**Given request**
Write out word for word each line from the one containing "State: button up" through the close of the listing, including both ends. Pictures do not belong in the copy.

**Collected data**

:::

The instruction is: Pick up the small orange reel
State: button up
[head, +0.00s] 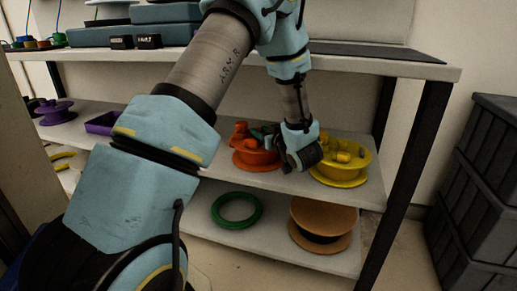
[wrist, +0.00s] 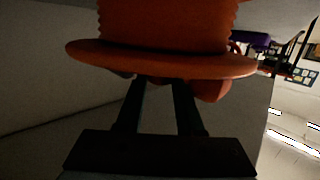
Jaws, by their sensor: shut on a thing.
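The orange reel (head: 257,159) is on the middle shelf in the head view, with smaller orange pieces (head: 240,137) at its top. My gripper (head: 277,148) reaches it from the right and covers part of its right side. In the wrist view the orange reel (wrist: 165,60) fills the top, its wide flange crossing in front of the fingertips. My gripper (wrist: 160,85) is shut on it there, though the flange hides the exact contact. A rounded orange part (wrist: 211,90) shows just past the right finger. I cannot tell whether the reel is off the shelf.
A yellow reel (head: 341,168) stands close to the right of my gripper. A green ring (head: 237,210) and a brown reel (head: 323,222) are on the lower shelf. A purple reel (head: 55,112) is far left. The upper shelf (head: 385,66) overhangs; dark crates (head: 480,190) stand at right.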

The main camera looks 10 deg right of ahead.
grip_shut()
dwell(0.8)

:::

**Complete output**
State: button up
[head, +0.00s] 
[wrist, +0.00s] 
Jaws, by their sensor: shut on a thing.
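The orange reel (head: 257,159) is on the middle shelf in the head view, with smaller orange pieces (head: 240,137) at its top. My gripper (head: 277,148) reaches it from the right and covers part of its right side. In the wrist view the orange reel (wrist: 165,60) fills the top, its wide flange crossing in front of the fingertips. My gripper (wrist: 160,85) is shut on it there, though the flange hides the exact contact. A rounded orange part (wrist: 211,90) shows just past the right finger. I cannot tell whether the reel is off the shelf.
A yellow reel (head: 341,168) stands close to the right of my gripper. A green ring (head: 237,210) and a brown reel (head: 323,222) are on the lower shelf. A purple reel (head: 55,112) is far left. The upper shelf (head: 385,66) overhangs; dark crates (head: 480,190) stand at right.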

The main camera looks 10 deg right of ahead.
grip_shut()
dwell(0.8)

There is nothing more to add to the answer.